The ladies' voices grew animated, and—if the sad truth be owned—a little peevish. They were tired, and under the guise of unselfishness they wrangled. Some of their neighbors interchanged glances, and one of them—one of the ill-bred people whom one does meet abroad—leant forward over the table and actually intruded into their argument. He said:

"I have a view, I have a view."

Miss Bartlett was startled. Generally at a pension people looked them over for a day or two before speaking, and often did not find out that they would "do" till they had gone. She knew that the intruder was ill-bred, even before she glanced at him. He was an old man, of heavy build, with a fair, shaven face and large eyes. There was something childish in those eyes, though it was not the childishness of senility. What exactly it was Miss Bartlett did not stop to consider, for her glance passed on to his clothes. These did not attract her. He was probably trying to become acquainted with them before they got into the swim. So she assumed a dazed expression when he spoke to her, and then said: "A view? Oh, a view! How delightful a view is!”

The “Signora” __________.

Possible Answers:

runs the pension

cleans the pension's rooms

cooks at the pension

is the wife of a prominent government official

is difficult to understand because of her heavy Italian accent

Correct answer:

runs the pension

Explanation:

Throughout the passage, we are told more than once that ""The Signora had no business to do it," "it" meaning give Lucy and Miss Bartlett different rooms than the rooms they were promised.
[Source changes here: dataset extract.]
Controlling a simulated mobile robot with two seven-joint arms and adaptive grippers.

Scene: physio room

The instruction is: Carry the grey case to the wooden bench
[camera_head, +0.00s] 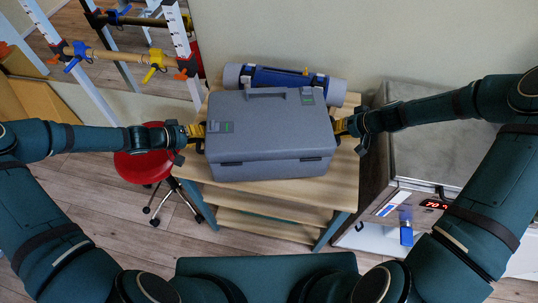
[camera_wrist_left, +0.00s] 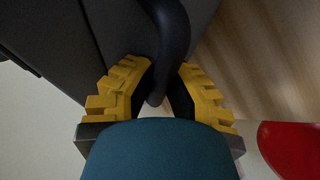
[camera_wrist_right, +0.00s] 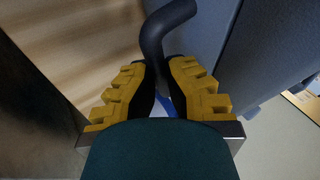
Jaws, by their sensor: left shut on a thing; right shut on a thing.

We are also told that the Signora has a Cockney accent, perhaps from London. Based on this information and not extrapolating to any conclusions not supported by the text, we can answer that the Signora "runs the pension"; this we can tell because she is the one the women blame for switching their rooms, and someone who cooks or cleans at the pension would likely not have this power or responsibility. Nowhere is it suggested that the Signora is the wife of a prominent government official, and we are told that she has a Cockney accent, not an Italian one.